12. There has been some dispute in the scientific literature of the appropriate GWP timescale to use when comparing conventional with unconventional gas production techniques. There is also a shortage of independent primary research on the actual quantities of such emissions, and many studies use the same underlying empirical data that is recognised to be limited in scope and applicability. Our previous research provides a fuller discussion of this topic (Broderick et al. 2011, Section 3.2.4) as well as an estimate of the additional emissions due to hydraulic fracturing. This estimate is compared with others in a review prepared for the European Commission DG Clima (AEA 2012). A recent comparative statistical approach has concluded that it is difficult to distinguish between the life cycle emissions impact of different gas production and distribution methods and that attention should be paid to energy system impacts (Weber & Clavin 2012).

13. Regardless of the unavoidably contextual framing of life cycle GHG impact, either per unit of gas produced or per unit of electricity generated, the direct carbon content of shale gas means that its widespread use would is incompatible with the UK’s international climate change commitments.

14. The absolute necessity of decarbonisation means that technologies with orders of magnitude lower emissions are required to provide energy to UK households and industry in the short to medium term.
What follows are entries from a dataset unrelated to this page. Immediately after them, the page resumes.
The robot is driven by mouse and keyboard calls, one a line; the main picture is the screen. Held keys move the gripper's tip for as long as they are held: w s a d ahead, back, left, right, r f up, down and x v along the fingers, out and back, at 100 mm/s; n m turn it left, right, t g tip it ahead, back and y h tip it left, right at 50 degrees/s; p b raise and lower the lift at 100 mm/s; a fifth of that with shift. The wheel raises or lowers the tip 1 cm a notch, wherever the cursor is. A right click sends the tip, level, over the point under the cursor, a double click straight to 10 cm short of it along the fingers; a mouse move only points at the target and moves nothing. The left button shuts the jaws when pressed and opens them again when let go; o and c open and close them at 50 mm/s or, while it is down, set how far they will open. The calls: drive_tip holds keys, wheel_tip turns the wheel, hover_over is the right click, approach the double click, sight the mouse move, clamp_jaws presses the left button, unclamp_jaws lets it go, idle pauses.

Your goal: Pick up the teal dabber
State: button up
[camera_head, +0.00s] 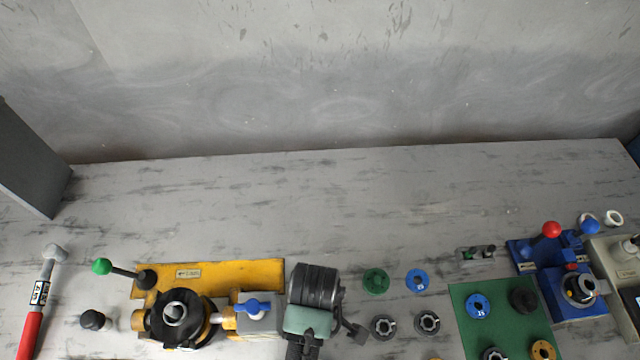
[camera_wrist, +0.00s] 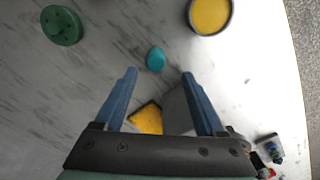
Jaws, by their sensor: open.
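The teal dabber shows in the wrist view as a small rounded teal thing (camera_wrist: 156,59) on the grey table, slightly above centre. My gripper (camera_wrist: 159,74) is open, with its two blue fingers spread and nothing between the tips. In the picture the dabber lies just beyond the fingertips, between their lines; I cannot tell the height gap. In the head view I cannot make out the dabber; my arm's end stands at the bottom centre and may hide it.
A green disc (camera_wrist: 62,25) and a yellow-topped round container (camera_wrist: 210,15) flank the dabber. In the head view, a yellow-based assembly (camera_head: 265,268) stands left, a green mat (camera_head: 503,320) with discs and a blue assembly (camera_head: 575,298) right. The table's back is clear.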

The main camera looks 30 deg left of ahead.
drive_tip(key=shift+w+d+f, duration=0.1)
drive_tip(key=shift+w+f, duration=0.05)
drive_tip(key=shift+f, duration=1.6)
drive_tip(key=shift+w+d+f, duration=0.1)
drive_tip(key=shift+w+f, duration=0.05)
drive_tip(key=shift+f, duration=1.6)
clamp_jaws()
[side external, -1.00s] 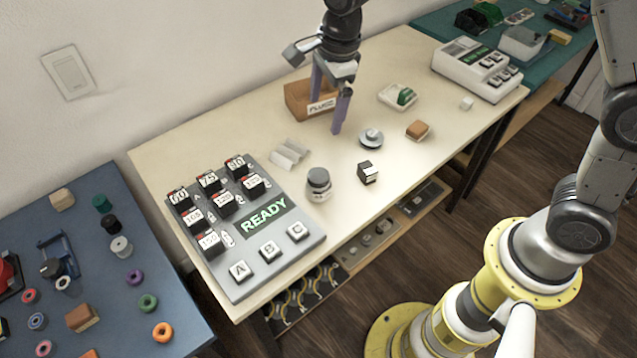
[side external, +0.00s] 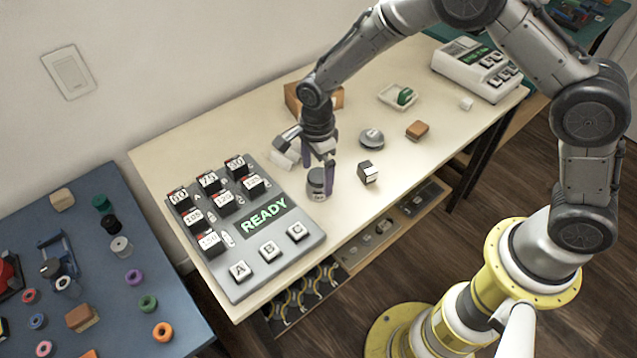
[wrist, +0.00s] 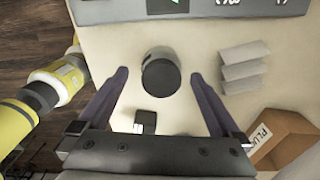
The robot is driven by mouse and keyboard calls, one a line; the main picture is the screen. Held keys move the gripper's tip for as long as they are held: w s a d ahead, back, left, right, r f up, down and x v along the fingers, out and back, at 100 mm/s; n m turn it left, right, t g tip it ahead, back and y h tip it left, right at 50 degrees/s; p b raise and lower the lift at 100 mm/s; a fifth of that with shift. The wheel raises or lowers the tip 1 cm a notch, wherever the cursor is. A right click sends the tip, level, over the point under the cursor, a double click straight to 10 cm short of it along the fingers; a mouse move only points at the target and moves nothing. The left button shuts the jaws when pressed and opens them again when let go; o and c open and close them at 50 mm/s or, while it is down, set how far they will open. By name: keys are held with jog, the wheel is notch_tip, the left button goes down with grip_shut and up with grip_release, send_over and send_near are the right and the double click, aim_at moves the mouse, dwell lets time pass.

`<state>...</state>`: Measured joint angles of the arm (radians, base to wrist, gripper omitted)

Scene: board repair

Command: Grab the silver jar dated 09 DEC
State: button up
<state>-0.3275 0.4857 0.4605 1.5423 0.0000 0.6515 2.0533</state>
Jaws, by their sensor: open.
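A small silver jar with a dark lid (side external: 317,183) stands upright on the cream table, just right of the READY board. Its date cannot be read in these frames. My gripper (side external: 318,174) is open and low over the jar, with its purple fingers around or beside it and partly hiding it. In the wrist view the jar's dark lid (wrist: 161,77) lies between and slightly beyond the two spread fingers of my gripper (wrist: 160,82). The jar is not held.
The board with READY display (side external: 265,218) is close on the left. A black-and-white cube (side external: 368,172) stands just right of the jar. A round grey part (side external: 371,138), a brown block (side external: 417,130) and a brown PLUGS box (wrist: 283,137) lie nearby. White folded pieces (wrist: 244,68) are behind.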

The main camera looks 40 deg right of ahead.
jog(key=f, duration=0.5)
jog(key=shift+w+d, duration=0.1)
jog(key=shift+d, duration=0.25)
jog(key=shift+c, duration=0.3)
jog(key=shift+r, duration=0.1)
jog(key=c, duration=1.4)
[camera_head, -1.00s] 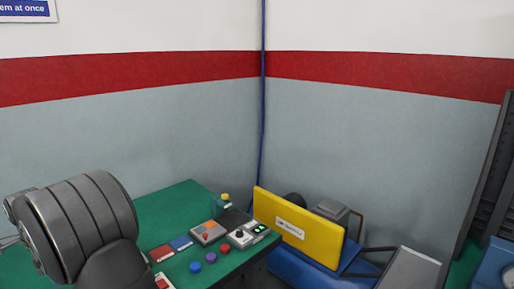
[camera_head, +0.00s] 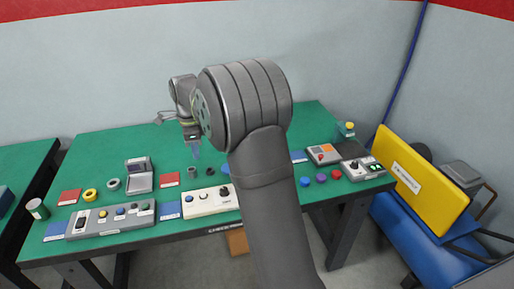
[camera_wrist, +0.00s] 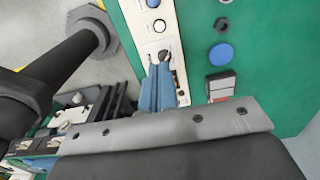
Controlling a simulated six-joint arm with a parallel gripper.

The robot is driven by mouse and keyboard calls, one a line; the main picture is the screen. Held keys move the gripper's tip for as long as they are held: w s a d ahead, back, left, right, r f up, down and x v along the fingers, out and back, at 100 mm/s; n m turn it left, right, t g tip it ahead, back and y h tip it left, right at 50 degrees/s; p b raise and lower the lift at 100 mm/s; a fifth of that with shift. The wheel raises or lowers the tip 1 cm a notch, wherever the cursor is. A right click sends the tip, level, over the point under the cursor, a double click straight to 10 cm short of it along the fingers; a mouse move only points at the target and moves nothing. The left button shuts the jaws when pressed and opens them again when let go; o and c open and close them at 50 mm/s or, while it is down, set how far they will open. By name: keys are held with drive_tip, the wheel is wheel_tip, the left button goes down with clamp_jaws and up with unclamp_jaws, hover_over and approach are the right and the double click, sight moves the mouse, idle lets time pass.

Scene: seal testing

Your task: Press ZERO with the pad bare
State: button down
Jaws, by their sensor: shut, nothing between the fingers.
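No ZERO lettering is readable in either view, so I cannot tell which control bears it. A hinged grey instrument (camera_head: 139,175) stands at the left. My gripper (camera_head: 195,150) is over the table's middle, partly hidden by my arm. In the wrist view, my gripper's blue fingers (camera_wrist: 159,70) are together and empty, overlapping a white control box (camera_wrist: 147,38) near its black knob (camera_wrist: 163,55). Contact cannot be judged.
The white box (camera_head: 206,202) is at the table's front edge, right of a long grey console (camera_head: 110,219). A yellow panel (camera_head: 414,178) stands beyond. Table space at the back is free.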

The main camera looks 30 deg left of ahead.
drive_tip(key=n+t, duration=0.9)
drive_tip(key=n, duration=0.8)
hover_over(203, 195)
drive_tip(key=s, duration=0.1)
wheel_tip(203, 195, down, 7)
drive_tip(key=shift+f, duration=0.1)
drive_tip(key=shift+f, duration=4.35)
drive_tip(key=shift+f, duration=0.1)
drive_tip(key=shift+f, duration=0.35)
The Committee on Climate Change (2008) has advised "that any path to an 80% reduction by 2050 requires that electricity generation is almost entirely decarbonised by 2030". Decarbonisation of the electrical supply is an effective way of rapidly reducing emissions. Renewable supply technologies, with very low associated emissions, are available now and are compatible with existing infrastructure. The efficiency of transport and heating can be improved through the deployment of new electric vehicle and heat pump technologies respectively.

15. Understanding timescales is pivotal from a cumulative emission (carbon budget) perspective. The CCC argues that the transition to a very low carbon grid, with an intensity of the order of 50g CO2/kWh, should take place by 2030. Scenarios described by the MARKAL economic optimisation model identify this point as being on the way to a zero carbon grid soon after. It is worth noting that the CCC acknowledges a low probability of keeping below 2°C of warming on the basis of their budgets, this is despite their assumption of unrealistically early global peaking dates (~2016).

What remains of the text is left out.